Records from a data collection:
---

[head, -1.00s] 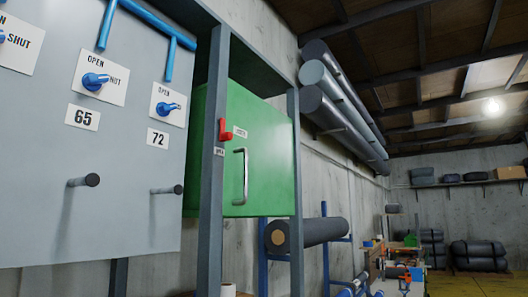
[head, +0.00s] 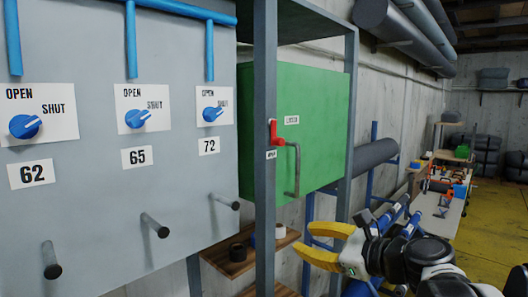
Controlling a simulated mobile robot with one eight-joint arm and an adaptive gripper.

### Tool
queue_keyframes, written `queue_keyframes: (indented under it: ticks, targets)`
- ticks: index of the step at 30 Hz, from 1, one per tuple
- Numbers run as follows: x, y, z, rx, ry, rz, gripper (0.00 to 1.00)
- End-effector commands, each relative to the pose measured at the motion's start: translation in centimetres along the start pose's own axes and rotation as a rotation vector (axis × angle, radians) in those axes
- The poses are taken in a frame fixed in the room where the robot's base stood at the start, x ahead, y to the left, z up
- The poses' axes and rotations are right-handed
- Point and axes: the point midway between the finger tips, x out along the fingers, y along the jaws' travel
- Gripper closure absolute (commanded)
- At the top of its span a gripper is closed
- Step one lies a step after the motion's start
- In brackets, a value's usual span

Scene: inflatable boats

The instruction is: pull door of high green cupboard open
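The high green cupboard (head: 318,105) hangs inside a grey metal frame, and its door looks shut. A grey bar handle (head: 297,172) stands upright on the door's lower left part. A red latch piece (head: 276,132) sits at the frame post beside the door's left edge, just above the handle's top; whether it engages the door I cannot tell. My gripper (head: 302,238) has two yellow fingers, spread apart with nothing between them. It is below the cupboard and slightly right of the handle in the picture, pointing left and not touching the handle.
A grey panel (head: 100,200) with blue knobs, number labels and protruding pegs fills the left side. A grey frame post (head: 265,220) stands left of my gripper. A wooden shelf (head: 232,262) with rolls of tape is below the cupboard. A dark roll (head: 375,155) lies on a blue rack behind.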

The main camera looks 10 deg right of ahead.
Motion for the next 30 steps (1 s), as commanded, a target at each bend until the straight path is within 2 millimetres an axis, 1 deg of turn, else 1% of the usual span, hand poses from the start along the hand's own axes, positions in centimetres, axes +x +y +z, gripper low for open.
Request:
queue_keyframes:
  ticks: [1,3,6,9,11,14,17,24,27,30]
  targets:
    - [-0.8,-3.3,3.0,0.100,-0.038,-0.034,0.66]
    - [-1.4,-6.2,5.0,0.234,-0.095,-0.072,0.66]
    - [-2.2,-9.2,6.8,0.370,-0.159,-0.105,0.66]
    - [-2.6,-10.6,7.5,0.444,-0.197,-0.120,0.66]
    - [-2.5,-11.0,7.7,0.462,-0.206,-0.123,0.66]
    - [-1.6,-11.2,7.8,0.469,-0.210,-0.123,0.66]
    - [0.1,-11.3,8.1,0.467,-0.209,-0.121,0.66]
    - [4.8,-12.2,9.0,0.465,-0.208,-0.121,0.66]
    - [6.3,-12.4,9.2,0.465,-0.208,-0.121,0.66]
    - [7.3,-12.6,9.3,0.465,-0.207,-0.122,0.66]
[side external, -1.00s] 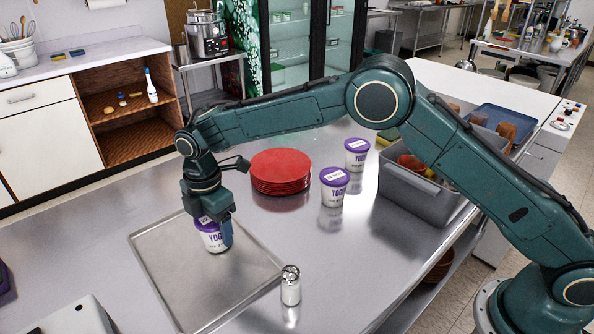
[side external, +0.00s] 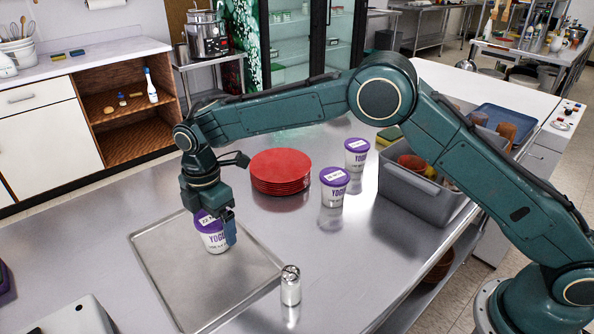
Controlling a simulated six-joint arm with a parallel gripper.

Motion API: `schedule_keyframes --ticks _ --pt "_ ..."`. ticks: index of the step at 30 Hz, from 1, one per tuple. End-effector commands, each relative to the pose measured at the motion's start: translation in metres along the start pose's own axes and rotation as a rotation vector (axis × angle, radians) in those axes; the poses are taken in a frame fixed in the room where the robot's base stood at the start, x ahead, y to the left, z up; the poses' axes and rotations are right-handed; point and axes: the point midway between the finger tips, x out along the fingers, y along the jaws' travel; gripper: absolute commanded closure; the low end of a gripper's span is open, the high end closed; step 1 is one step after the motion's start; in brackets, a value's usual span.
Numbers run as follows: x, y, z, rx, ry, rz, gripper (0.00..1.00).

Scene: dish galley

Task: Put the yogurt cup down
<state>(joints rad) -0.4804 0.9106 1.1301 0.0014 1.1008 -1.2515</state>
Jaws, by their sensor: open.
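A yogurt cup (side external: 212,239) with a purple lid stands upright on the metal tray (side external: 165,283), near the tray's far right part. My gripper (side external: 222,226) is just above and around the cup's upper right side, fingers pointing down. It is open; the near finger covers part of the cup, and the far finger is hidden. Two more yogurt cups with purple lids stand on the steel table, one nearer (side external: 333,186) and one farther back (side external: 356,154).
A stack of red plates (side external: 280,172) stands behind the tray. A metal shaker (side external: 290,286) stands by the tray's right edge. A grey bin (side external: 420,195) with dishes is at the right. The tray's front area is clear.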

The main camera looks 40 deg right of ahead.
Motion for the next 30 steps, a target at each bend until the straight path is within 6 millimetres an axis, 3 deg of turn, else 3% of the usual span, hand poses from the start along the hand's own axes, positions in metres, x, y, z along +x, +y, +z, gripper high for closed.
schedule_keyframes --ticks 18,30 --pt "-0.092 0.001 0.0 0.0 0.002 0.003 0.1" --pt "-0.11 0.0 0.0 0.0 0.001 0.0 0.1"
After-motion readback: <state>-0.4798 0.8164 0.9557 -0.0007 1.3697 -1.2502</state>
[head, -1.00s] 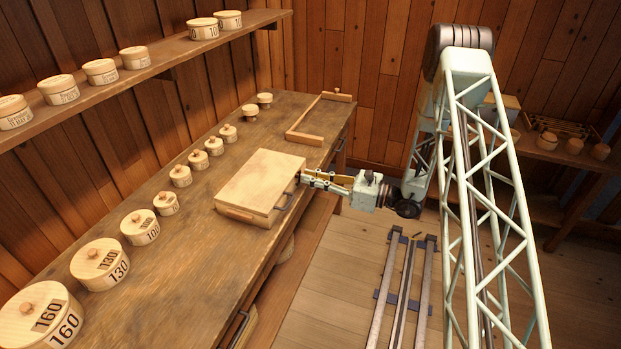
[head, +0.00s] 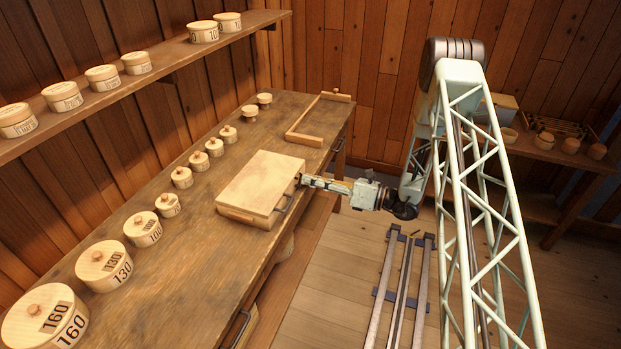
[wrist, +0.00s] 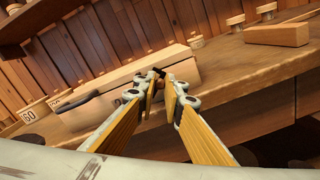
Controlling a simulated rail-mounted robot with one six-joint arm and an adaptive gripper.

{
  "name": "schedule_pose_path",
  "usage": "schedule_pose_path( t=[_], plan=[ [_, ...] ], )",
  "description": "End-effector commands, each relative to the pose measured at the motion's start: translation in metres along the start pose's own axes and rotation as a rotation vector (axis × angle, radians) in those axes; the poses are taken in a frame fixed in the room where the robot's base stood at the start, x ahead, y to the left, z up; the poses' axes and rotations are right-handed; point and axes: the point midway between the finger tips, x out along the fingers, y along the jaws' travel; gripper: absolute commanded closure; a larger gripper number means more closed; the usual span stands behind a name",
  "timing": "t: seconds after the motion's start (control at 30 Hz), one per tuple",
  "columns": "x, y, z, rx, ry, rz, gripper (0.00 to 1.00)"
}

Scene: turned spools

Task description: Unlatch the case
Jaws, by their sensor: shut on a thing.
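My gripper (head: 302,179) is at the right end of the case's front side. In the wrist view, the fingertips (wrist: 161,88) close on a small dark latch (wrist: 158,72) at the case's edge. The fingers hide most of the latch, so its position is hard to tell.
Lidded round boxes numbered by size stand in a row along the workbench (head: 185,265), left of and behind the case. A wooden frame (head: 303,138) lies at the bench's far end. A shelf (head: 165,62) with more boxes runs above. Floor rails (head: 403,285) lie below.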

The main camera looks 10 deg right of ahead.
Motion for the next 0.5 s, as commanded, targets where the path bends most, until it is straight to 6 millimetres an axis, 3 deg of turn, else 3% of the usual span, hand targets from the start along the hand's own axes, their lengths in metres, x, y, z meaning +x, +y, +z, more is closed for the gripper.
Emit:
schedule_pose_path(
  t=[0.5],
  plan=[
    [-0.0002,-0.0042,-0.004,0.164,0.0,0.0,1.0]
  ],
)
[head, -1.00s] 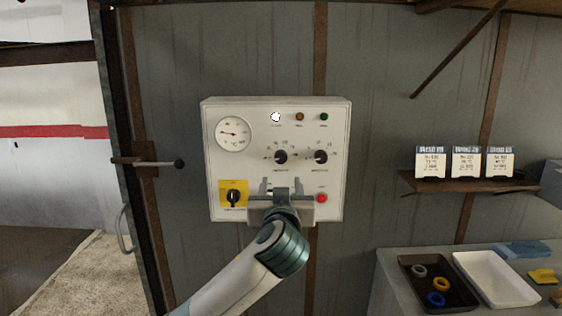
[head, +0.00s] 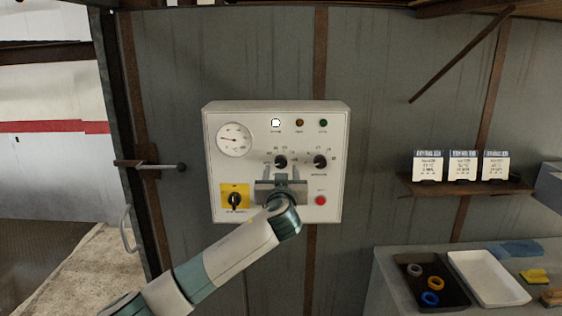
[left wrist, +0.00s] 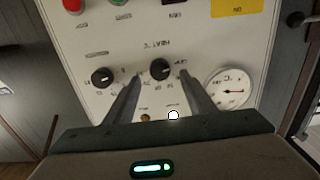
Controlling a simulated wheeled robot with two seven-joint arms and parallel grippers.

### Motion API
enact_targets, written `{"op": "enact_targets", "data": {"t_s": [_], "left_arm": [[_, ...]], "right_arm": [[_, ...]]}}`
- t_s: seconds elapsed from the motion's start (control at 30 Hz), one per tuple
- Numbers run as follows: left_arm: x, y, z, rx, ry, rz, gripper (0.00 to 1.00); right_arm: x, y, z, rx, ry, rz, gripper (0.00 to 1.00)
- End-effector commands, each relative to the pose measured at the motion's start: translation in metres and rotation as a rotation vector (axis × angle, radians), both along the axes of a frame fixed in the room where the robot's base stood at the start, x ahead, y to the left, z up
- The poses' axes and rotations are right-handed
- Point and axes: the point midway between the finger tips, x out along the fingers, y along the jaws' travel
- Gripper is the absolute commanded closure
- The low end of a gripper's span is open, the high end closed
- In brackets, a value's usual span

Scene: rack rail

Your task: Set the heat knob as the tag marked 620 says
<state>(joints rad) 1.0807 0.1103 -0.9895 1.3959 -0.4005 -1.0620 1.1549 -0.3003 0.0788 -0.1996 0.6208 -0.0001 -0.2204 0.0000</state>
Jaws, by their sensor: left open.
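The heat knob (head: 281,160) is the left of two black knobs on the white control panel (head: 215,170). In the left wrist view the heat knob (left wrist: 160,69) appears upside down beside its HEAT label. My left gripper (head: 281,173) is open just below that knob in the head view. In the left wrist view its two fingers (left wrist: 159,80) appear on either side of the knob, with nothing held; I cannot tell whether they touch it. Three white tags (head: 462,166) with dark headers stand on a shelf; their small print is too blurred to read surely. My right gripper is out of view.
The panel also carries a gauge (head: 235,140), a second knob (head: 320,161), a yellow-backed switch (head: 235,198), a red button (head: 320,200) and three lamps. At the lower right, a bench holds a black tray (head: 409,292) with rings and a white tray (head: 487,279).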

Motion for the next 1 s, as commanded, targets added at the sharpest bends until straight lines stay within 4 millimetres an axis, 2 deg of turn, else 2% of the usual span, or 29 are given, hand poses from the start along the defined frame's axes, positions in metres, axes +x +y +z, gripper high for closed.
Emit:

---

**REQUIRED WORK:** Show, from the material above, each line that includes the string "simulated".

**SOLVED PROBLEM:**
Controlling a simulated mobile robot with one eight-joint arm and an adaptive gripper.
Controlling a simulated six-joint arm with a parallel gripper.
Controlling a simulated rail-mounted robot with one six-joint arm and an adaptive gripper.
Controlling a simulated wheeled robot with two seven-joint arms and parallel grippers.

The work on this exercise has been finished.